The Rocky Mountain Outlook published a story and photo Sunday morning that raised concerns that it was insensitive and disrespectful, generated discussion on the need for increased public safety and left many questions on why it was posted.
The photo shows a tarp, four cones surrounding it and an RCMP vehicle. It is jarring and shows the realistic outcome of safety threats by the highway each and every day in the Bow Valley.
But, why use it? Why not a photo of the RCMP vehicle or an RCMP logo?
Newsrooms have constant discussions on ethical issues. Those talks range from asking what is the journalistic purpose, is it relevant, is it too graphic, what are professional ethical guidelines, who is the audience, is it in the greater public interest and many more.
To answer those questions involves discussions with people in and out of the journalism field. As a newsroom, we discussed the photo Sunday morning before publishing, Sunday evening, Monday morning, but also throughout Tuesday and Wednesday. We regularly discussed the photo internally and externally during the week and will likely continue to do so in the months and years to come.
As editor, I reviewed articles and information on journalism-centric websites such as the Nieman Lab, Poynter, J-Source, examined the Canadian Association of Journalists code of ethics. I also reached out to other editors, professors and journalists, but also people in and out of the industry and in the community.
Any decision, whether made in print or online, is one that should never be taken lightly – and it wasn't.
When something is put in print, it is effectively set in stone. With the digital side, it means it can be shared across the world in a matter of seconds. And because of the international influence of the valley, the readership of the Outlook has a much higher audience across the world than most media outlets.
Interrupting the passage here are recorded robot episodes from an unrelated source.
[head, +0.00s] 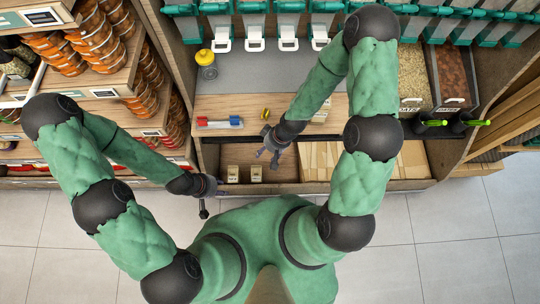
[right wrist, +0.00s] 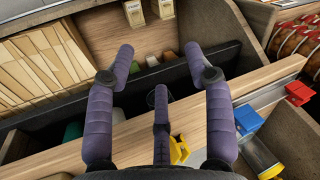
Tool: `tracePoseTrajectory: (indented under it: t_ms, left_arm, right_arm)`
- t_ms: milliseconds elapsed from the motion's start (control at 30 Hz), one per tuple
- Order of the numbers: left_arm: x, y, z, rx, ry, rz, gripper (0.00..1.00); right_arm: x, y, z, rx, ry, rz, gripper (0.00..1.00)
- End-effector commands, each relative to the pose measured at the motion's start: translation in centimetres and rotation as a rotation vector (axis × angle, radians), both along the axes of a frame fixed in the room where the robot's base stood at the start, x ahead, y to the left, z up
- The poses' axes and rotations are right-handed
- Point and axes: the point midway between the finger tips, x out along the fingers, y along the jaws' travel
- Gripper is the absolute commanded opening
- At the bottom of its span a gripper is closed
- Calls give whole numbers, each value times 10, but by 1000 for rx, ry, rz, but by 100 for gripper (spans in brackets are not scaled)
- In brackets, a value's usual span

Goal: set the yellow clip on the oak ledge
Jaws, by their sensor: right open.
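The yellow clip (head: 266,113) is small and sits at the wooden oak ledge (head: 225,137), right of the red and blue clips in the head view. In the right wrist view the yellow clip (right wrist: 179,150) is partly hidden behind my gripper's middle finger, and I cannot tell just what it rests on. The ledge (right wrist: 262,82) runs slantwise below the fingers there. My right gripper (head: 272,152) is open and empty, reaching past the ledge's front edge above the lower bin. My left gripper (head: 208,194) is low at the left, its fingers too small to read.
A blue clip (right wrist: 246,120) and a red clip (right wrist: 298,92) are on a grey rail beside the ledge. A yellow-topped container (head: 205,58) stands on the grey surface behind. Two small pale boxes (head: 245,174) are in the bin below, with brown packets (head: 320,160) to the right.

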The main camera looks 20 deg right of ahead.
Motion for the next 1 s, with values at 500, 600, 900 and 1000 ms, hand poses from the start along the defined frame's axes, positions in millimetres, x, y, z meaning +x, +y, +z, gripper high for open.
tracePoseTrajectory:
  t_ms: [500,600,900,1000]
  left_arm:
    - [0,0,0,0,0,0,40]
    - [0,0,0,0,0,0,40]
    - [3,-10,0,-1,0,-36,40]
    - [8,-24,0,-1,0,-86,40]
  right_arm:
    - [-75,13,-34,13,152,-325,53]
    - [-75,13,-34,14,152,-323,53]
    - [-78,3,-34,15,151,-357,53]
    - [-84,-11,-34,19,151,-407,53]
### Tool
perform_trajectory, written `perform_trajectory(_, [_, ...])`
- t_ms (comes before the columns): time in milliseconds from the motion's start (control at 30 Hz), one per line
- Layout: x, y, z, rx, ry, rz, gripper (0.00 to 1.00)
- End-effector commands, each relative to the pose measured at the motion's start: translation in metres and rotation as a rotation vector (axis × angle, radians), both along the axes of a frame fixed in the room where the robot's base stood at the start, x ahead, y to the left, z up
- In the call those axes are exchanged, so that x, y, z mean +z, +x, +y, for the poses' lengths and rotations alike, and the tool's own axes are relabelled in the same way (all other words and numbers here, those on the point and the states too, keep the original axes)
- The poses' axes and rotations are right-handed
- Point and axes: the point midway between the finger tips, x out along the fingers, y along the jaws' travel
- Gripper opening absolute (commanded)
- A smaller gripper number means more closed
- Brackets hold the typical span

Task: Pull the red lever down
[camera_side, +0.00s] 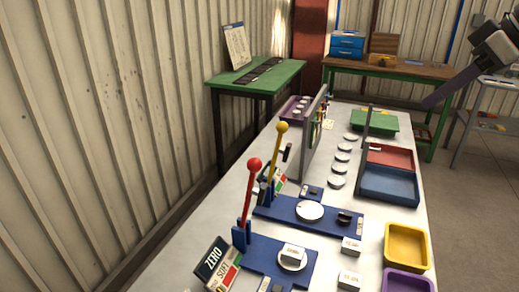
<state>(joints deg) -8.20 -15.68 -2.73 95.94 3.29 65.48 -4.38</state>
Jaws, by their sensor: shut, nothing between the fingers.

The job of a journalist is to serve the public interest, help and inform the community-wide discussion, report factual information and tell the news – both good and bad.
It can often mean posting an image such as this. It’s a difficult decision made at the Outlook by previous editors such as in 2011 during a shooting as well as numerous fatal rescues or vehicle collisions in Kananaskis Country and Banff National Park. It’s also hard choices made by regional media in Calgary, nationally and by media across the world.
The photo of two-year-old Syrian refugee Alan Kurdi, images coming daily from Ukraine, nine-year-old Phan Thi Kim Phuc running from her napalmed village in the Vietnam War, the falling man during the Sept. 11, 2001 attacks and countless others have stood the test of time and been used to highlight the harsh reality faced.
What we do has to be looked at through a community-wide lens and while horrifying, it can capture the truth showing the reality of a situation. Many of the photos we publish are ones showing happy moments, but tragically there are moments an image can cause a story to hit home greater than words ever can.
But what happens when it’s a local that people know? Does it change if it’s a tourist visiting the community or a seasonal worker here for less than a year?
The human side should also never be forgotten.
Because of this collision, there’s one less person in our community. It means one less friend, loved one and a bright and promising future that will never be met.
The community is a weakened place because of this.
When the decision was made, it was not done in an unthoughtful manner, but one of great thought and understanding there would be significant pushback. This editorial isn't intended to change anyone's mind since people can come to their own conclusion, but to help in understanding our process.
A former Associated Press journalist now with Vanity Fair – Anthony Breznican – once stated when discussing such photos that when the public is confronted with such images, it forces people to face the horror and find a solution. It’s only then can people have the right to look away.
The inherent risk of safety issues along the Trans-Canada Highway has long been talked about. Whether it’s improving fencing, a pedestrian bridge, or better pedestrianizing the overpass to Harvie Heights, the issues have always been there.
A pedestrian bridge has been discussed for more than 15 years and highway safety for both humans and wildlife has been a consistent priority for decades in the community.
If a person stands at the Benchlands Trail overpass and counts the number of people darting across the highway, it won’t take overly long to get to double digits.
Is a bridge the best path forward or should resources be invested in having sound barrier walls – that also act as physical barriers – constructed on either side of the highway to prevent both humans and wildlife travelling across one of the busiest stretch of highways in Alberta.
A photo can bring another element to the reality of years of community concern and can show the real consequences.
We used a different photo for the follow-up since the story is evolving from the initial collision to now discussion for other safety measures. Unfortunately, it's situations like these that enact change.
For example, a cyclist getting hit in 2007 led to the Legacy Trail construction being expedited; people getting hit crossing the highway near Cougar Creek led to the pedestrian underpass in 2011; and vehicle collisions with animals – mainly the significant one in 2019 – led to the wildlife overpass near Lac Des Arcs starting a few weeks ago.
The public has shown an interest to find answers. It’s up to the community, levels of government and local organizations to come to the table and have difficult discussions to find solutions.
The cost will be high and the discussions difficult, but the loss of human life or lives will always be worth more.